The ongoing effort to bring Google Search to the OI sites has made some progress recently. While it turns out that we can’t register sub-domains of ucsd.edu for Google Public Service Search, we can tap in to UCSD’s Google Search Appliance. There are two ways we can do this:

1) We could create a custom front end, called a ‘client’, that would get registered with the search appliance. We could then create forms that queried the search appliance and requested that the results be displayed in a specific client. Hidden fields in the form could restrict the searches to one or more sub-domains.

2) We could use a PHP script as a proxy to send queries to the search appliance, again restricting searching to one or more sub-domains. The script would then get the results back as XML, parse them, and redisplay them in any format we choose.

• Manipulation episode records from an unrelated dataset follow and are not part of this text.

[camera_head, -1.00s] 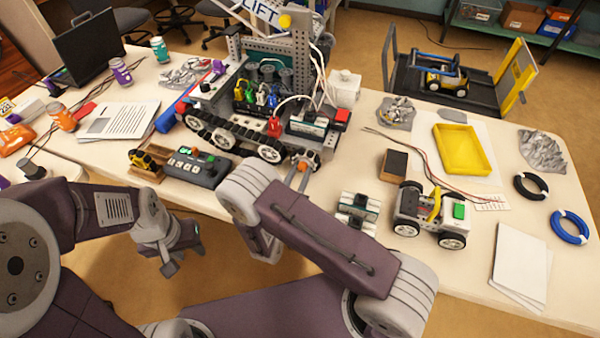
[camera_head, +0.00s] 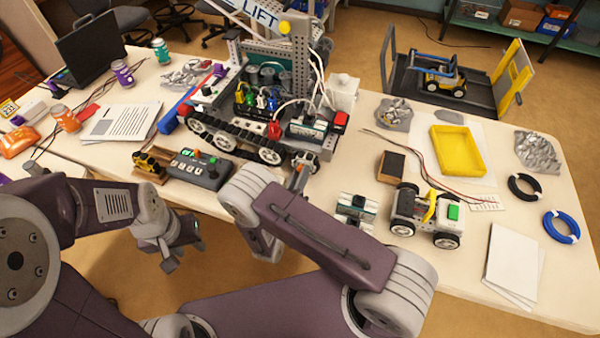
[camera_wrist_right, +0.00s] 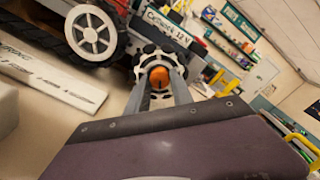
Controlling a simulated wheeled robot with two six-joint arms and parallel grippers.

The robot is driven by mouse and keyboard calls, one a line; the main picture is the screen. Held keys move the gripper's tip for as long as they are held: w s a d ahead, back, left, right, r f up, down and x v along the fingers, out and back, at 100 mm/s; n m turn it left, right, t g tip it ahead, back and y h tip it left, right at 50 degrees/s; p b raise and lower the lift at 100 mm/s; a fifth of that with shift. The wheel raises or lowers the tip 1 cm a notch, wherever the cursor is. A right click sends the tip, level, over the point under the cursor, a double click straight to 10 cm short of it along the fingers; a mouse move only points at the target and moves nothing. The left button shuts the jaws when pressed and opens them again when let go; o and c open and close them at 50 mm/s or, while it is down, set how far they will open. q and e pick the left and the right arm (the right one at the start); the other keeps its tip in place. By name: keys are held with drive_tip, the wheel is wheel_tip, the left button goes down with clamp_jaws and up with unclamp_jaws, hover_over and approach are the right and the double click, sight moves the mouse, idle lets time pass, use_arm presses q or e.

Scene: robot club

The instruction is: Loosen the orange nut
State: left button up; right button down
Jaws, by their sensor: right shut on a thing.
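The orange nut (camera_wrist_right: 160,78) sits at the near end of the large tracked robot model (camera_head: 262,118), in front of a dark hub with light spots. My right gripper (camera_wrist_right: 159,90) is shut on the nut, one finger on each side of it. In the head view this right gripper (camera_head: 298,178) reaches up to the model's near right corner, and the nut is mostly hidden there. My left gripper (camera_head: 180,256) hangs low in front of the table's near edge, away from the model. Whether its fingers are apart is unclear.
A grey controller (camera_head: 199,170) lies left of the right gripper. A battery-like block (camera_head: 352,207) and a small white wheeled car (camera_head: 425,216) stand to the right. A yellow tray (camera_head: 458,151) and loose wires lie farther right. Papers (camera_head: 513,262) lie at the near right.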

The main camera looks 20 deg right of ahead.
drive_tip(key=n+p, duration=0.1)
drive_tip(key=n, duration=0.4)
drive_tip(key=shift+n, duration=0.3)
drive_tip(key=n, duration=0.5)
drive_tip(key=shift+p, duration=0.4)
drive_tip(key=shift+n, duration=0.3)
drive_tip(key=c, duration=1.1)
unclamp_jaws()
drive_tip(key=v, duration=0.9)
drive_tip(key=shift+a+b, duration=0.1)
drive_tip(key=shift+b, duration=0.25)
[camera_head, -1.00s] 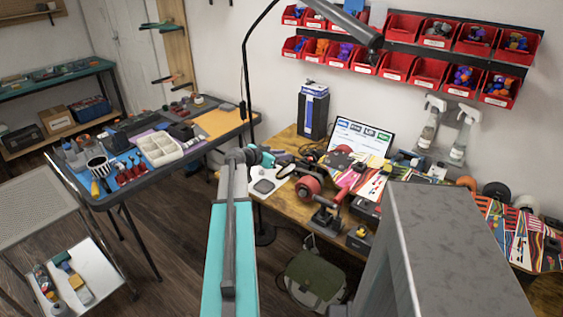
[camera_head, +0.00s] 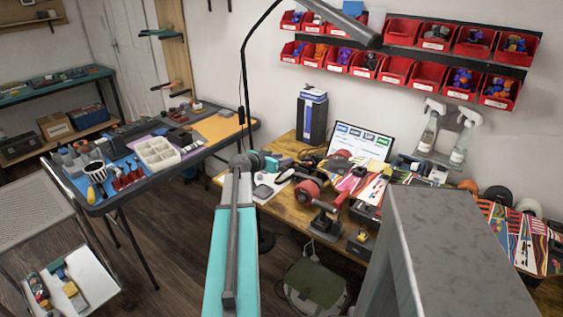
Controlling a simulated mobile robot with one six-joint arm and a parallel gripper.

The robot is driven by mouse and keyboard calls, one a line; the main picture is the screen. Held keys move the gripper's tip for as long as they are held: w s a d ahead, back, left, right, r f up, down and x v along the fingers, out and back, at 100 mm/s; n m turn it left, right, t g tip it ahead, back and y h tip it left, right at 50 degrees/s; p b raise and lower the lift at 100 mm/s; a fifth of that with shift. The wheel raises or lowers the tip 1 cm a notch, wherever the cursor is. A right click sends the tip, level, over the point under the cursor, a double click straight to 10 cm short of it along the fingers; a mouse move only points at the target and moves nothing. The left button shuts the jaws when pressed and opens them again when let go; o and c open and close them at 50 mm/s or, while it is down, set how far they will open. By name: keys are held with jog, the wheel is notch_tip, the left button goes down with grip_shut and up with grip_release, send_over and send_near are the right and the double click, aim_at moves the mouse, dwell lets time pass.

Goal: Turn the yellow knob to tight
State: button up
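I cannot make out for certain a yellow knob. A small yellow spot (camera_head: 362,236) shows on a dark device at the front edge of the wooden workbench (camera_head: 284,222), too small to identify. My arm reaches forward from the bottom middle, and its teal and dark end (camera_head: 264,163) is in front of the bench's left part in the picture. The fingers of my gripper cannot be told apart from the clutter there, so I cannot see whether it is open or holds anything.
A grey block-shaped body (camera_head: 455,240) hides the bench's right front. A left table (camera_head: 118,204) holds trays and tools. A green bag (camera_head: 313,283) lies on the floor.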

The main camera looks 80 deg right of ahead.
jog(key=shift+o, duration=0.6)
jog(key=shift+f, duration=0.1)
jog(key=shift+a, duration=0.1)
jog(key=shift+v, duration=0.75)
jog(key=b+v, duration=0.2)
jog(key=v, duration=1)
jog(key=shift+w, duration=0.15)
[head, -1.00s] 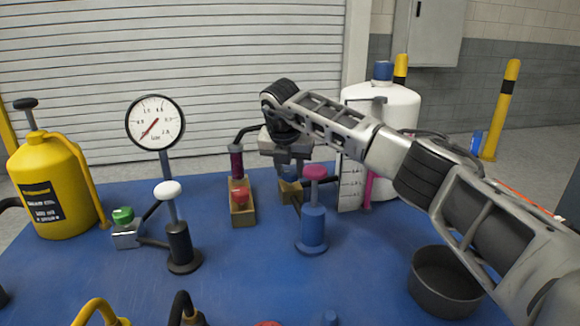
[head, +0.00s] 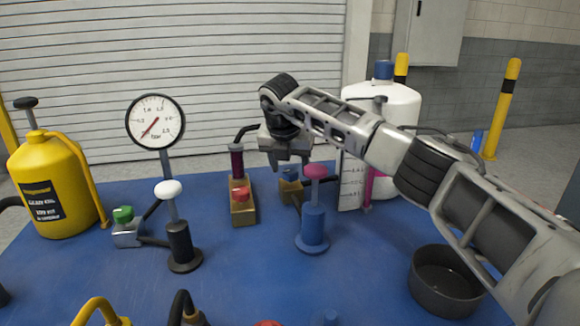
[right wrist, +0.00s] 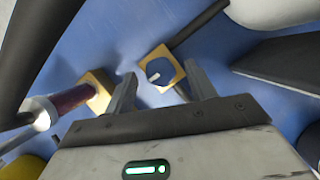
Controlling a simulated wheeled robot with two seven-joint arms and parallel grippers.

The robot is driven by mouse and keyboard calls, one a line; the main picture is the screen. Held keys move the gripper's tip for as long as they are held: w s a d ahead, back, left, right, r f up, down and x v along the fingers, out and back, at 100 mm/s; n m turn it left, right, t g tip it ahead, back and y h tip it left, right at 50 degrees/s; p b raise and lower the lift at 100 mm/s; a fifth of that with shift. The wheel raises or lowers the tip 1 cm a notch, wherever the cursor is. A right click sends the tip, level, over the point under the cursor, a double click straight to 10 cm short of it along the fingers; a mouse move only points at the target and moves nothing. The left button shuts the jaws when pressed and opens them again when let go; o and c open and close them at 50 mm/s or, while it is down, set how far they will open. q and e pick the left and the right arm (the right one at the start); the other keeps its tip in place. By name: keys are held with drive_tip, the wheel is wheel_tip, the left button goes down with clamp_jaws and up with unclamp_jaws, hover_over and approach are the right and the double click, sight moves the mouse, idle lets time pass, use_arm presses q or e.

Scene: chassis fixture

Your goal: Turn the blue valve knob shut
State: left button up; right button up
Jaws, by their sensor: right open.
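The blue valve knob (head: 289,172) sits on a small brass block (head: 291,190) near the middle of the blue mat, behind the blue pump with the pink top. My right gripper (head: 289,162) is open just above the knob, with its fingers pointing down. In the right wrist view the knob (right wrist: 159,71) shows in its brass block (right wrist: 174,60), with a pale mark on it. It lies beyond the fingertips (right wrist: 161,80), nearer the right finger. The fingers look apart from the knob and hold nothing. My left gripper is out of view.
A red knob (head: 240,193) on a brass block stands to the left. The blue pump (head: 313,229) with a pink top (head: 314,171) stands in front. A white tank (head: 395,105) is behind my right arm. A dark round pan (head: 445,281) sits front right.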

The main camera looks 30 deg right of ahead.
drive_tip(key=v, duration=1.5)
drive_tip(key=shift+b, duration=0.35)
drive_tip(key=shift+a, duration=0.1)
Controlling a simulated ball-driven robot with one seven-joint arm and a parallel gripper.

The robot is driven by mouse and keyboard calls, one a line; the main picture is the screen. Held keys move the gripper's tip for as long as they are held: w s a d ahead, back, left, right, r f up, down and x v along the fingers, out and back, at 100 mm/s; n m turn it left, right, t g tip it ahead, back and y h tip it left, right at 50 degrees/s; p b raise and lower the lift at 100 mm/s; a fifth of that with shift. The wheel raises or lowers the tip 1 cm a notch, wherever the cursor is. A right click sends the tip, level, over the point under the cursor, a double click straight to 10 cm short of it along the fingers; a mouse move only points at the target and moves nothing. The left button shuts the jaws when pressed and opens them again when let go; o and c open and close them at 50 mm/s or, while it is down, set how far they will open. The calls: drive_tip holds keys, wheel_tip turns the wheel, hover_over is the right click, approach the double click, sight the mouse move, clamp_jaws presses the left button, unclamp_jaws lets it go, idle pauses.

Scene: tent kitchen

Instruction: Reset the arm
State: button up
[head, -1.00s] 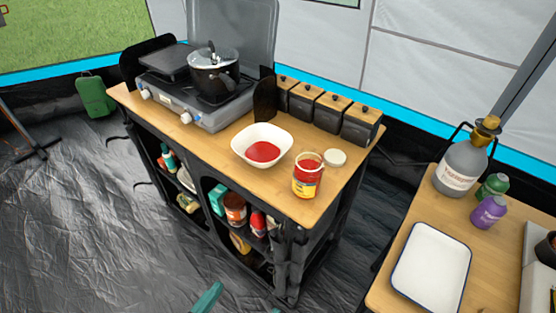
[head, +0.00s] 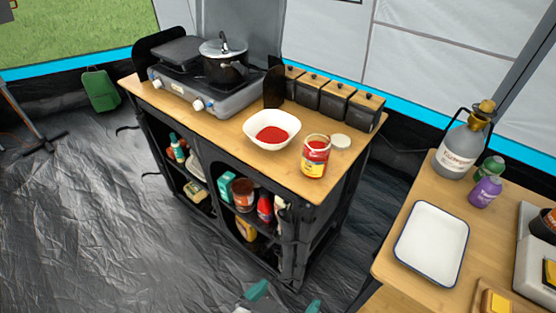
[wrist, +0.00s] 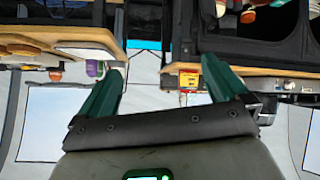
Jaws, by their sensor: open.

So far, I’m not even sure if the first option is offered by UCSD - and even if it is, the second option seems to offer more autonomy and flexibility. So, I’ve started work on a PHP script that implements option two. Using the PHP XML parser functions and the Google search protocol, it’s been relatively painless to get a simple search interface up and running. My first experiment has been a simple test search page on the CCE site (I’m still working on the script, and I make no assurances that this page will be working when you click the link).

So what comes next? The search interface needs more polishing, especially if we want to implement feature similar to Google’s advanced search page. Also, now that we’re implementing searches, some issues have come to the forefront. For example, we need to consider page titles - right now, most of the pages on a given site have the same title, which makes search results less informative (thanks, Shaun, for pointing this out). Our current design templates weren’t created with a search bar in mind, so we’ll need to work this element in somehow. We might also want to start adding keyword metadata to our pages for more meaningful search results. I’m sure there are other issues to be addressed as well - any thoughts?